-- Start of SUPPLIED INFORMATION --

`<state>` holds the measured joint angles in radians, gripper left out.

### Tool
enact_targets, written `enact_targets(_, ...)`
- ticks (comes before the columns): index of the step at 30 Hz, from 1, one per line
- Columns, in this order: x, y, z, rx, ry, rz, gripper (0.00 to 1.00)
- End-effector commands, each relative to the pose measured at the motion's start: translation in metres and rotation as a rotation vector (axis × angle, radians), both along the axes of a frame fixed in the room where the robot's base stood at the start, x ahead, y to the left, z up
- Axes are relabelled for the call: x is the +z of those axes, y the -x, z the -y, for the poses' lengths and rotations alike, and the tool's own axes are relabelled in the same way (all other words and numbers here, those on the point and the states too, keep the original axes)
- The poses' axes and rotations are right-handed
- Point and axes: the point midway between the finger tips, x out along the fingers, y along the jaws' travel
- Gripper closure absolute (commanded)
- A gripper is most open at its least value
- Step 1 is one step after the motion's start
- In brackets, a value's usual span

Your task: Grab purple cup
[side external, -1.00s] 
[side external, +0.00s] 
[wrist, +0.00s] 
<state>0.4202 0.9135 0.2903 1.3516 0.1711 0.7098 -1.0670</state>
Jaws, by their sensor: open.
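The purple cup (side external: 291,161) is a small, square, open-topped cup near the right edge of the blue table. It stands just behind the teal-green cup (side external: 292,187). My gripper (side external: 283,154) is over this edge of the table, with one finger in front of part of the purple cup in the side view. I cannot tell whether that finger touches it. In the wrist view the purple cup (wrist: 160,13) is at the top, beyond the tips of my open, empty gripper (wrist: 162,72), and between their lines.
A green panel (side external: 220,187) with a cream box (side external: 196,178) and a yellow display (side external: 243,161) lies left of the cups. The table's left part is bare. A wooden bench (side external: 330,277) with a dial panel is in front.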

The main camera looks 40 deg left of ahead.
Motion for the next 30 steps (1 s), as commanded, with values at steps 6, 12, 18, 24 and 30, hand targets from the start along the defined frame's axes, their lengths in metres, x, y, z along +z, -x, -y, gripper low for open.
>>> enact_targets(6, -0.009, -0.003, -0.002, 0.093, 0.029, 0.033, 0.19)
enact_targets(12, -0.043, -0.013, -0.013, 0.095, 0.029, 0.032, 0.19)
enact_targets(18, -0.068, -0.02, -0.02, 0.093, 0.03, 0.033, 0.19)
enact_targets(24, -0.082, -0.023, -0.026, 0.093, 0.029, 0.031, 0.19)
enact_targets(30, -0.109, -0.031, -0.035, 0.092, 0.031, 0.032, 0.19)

-- End of SUPPLIED INFORMATION --

THE PROBLEM> This exercise asks for the lines from the line with "Your task: Grab purple cup" to the line with "<state>0.4202 0.9135 0.2903", both lines included, set down exactly and with nothing else.

EXPECTED OUTPUT>
Your task: Grab purple cup
[side external, -1.00s] 
[side external, +0.00s] 
[wrist, +0.00s] 
<state>0.4202 0.9135 0.2903 1.3516 0.1711 0.7098 -1.0670</state>

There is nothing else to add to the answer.